Market risk is just one risk of many
Losing money in the stock market is not the biggest threat to your wallet. People without a large amount of money saved for retirement run the risk of outliving their savings. Those who invest only in very safe investments risk losing purchasing power to inflation.
"Even though investing seems risky, not investing means taking risks, too, when you consider the long-term threat of inflation," says Certified Financial Planner professional Peter Lazaroff, CFA, portfolio manager at Acropolis Asset Management in St. Louis. "If you don't grow your money, you may not be able to afford things in the future. So, you invest to grow wealth and preserve purchasing power."
To mitigate the risk of inflation, investors don't need to swing for the fences, trying to reach for high returns. The historical rate of inflation is around 3 percent. A diversified mix of safe and riskier investments would provide portfolio growth without the danger of it completely cratering in a market downturn.
The stock and bond markets are vast
Stocks and bonds are the meat and potatoes of investing. In general, buying a stock is more risky than buying a bond. Some stocks are less risky than others, though. For instance, you probably won't lose your shirt with an investment in Johnson & Johnson, a large company, versus a wobbly, small company with uncertain earnings potential.
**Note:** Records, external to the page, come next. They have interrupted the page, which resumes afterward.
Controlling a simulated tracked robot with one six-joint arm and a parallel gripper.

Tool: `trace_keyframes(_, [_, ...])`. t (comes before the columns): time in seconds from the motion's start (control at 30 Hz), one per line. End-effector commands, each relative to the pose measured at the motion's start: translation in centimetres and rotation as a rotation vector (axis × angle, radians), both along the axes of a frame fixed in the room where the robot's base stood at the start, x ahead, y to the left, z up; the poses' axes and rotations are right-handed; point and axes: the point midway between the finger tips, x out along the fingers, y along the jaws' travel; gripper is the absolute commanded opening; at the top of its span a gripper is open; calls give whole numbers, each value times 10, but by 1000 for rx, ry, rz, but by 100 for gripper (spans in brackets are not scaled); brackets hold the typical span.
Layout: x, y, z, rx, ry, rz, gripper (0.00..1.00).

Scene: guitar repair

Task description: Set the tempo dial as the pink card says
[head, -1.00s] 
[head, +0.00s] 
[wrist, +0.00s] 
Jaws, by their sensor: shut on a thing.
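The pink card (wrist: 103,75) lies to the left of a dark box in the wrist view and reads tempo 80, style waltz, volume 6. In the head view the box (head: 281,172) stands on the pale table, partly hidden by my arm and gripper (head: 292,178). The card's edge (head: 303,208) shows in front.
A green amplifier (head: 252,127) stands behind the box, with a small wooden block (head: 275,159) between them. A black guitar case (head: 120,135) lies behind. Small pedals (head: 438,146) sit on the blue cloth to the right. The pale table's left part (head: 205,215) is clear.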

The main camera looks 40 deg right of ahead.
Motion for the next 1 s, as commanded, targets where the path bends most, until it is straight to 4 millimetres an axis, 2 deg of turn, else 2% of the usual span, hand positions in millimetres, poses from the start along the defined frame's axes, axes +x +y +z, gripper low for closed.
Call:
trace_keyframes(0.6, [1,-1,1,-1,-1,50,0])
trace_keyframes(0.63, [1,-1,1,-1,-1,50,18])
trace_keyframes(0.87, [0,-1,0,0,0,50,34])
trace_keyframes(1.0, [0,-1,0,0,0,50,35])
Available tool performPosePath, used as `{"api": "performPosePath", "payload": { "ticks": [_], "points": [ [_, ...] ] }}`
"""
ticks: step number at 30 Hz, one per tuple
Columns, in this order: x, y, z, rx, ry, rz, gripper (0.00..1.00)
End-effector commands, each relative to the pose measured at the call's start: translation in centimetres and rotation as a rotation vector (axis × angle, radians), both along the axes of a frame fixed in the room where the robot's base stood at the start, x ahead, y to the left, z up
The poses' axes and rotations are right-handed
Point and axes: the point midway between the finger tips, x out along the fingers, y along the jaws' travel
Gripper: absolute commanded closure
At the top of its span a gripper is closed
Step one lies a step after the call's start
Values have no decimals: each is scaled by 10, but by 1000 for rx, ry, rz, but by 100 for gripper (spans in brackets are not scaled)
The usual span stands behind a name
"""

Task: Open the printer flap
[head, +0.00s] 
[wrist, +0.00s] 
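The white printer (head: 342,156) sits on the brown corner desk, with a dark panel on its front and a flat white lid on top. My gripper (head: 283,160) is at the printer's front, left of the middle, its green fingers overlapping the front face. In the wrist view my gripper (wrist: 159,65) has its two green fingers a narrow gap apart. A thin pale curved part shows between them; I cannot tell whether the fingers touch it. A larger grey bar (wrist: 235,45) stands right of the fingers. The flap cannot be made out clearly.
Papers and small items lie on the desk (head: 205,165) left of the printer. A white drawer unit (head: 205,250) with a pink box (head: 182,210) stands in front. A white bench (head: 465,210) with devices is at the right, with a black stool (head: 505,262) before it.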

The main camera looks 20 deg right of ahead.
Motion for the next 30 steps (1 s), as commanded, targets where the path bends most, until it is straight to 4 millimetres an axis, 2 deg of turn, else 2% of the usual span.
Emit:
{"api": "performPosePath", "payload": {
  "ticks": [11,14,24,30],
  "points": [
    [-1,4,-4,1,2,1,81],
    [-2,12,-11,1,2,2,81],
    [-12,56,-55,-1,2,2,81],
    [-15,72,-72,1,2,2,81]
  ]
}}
Conversely, because a smaller company is more likely to grow a lot versus an established global brand, the potential for a big payoff is greater.
Bonds act in a similar fashion, with very risky companies offering higher returns while very safe borrowers, like the U.S. government, pay very low interest rates.
No matter your situation, there is a mix of investments that will satisfy your goals and risk tolerance -- as long as your goals and ability to withstand risk are realistic and not a fantasy. You can't expect a 100 percent return in three months with no risk.
Planning should reduce risk: Part I
Enter asset allocation. Asset allocation is how you divide your money among various investments. The way you mix investments determines the overall level of risk in the portfolio. With the right mix, you can control portfolio volatility to a certain extent. You also have some control over the level of returns. Higher-risk investments generally offer higher returns; lower risk equals lower returns.
"There are ways to invest so that you are not going to suffer the large loss when we have another 2008 scenario," says Certified Financial Planner professional Matthew Tuttle, CEO of Tuttle Tactical Management in Stamford, Connecticut.
All stocks are not equally risky and all bonds are not equally safe.
Planning should reduce risk: Part II
Buying and selling of investments is inevitable. Whether you regularly rebalance or employ a tactical shift in your asset allocation, having a system in place to tell you when to buy and sell will keep you from panicking and bailing out at the wrong moment.
"Emotions are going to screw you up as a DIY investor, or even a professional. Your emotions are going to mess you up and make you buy and sell at the wrong time," Tuttle says.
A well-planned methodology will take fear and elation out of the equation.
Adopt a placid attitude and an enlightened approach to investing. "This is what I'm going to buy and when. This is what I'm going to sell and when," says Tuttle.
Time in the market, not timing the market
Trying to time the market eventually makes fools of most people, whether on the way into the market or on the way out. No one knows what is going to happen or when.
"Recently we've seen people reluctant to invest in stocks or increase stock allocation because they are concerned that the valuations are too high," says Certified Financial Planner professional Jeffery Nauta, CFA, principal at Henrickson Nauta Wealth Advisors in Belmont, Michigan.
One tool analysts use to gauge the relative value of the stock market is known as the cyclically adjusted price-earnings ratio, or CAPE. It takes the price of the Standard and Poor's composite index and divides it by a 10-year average of earnings, adjusted for inflation.
Through the 20th century, the average was 15.21, according to Robert Shiller, one of the creators of the ratio. Today it's at 26.2.
"That is throwing up yellow flags and may be a reason to take a look at stock allocations," Nauta says.
But that doesn't mean abandoning stocks altogether. "Markets can trade at these higher levels for a number of years and you are missing great returns in the meantime," says Nauta.
Don't wait for the right time. Instead, start dollar-cost averaging into the stock market. That strategy involves investing a percentage of your paycheck into the markets regularly, such as in a workplace retirement savings plan.
The market isn't that rigged
Small investors may have the sense that the deck is stacked against them and they can't win against professional traders with their impossibly fast computers and complex algorithms. And that is largely true. But the good news is that retail investors are such small potatoes that all that stuff doesn't matter.
"High-frequency trading has minimal impact on normal investors. Unless the investor is buying large blocks of securities, it's not eating into their return," Nauta says.
Scandals and scams do erode the public's trust in the stock market, but in the end, not joining in the economic growth leaves regular people behind.
"You can't come up with another way to turn $100,000 into $1 million," says Tuttle, "unless you have a really nice printing press."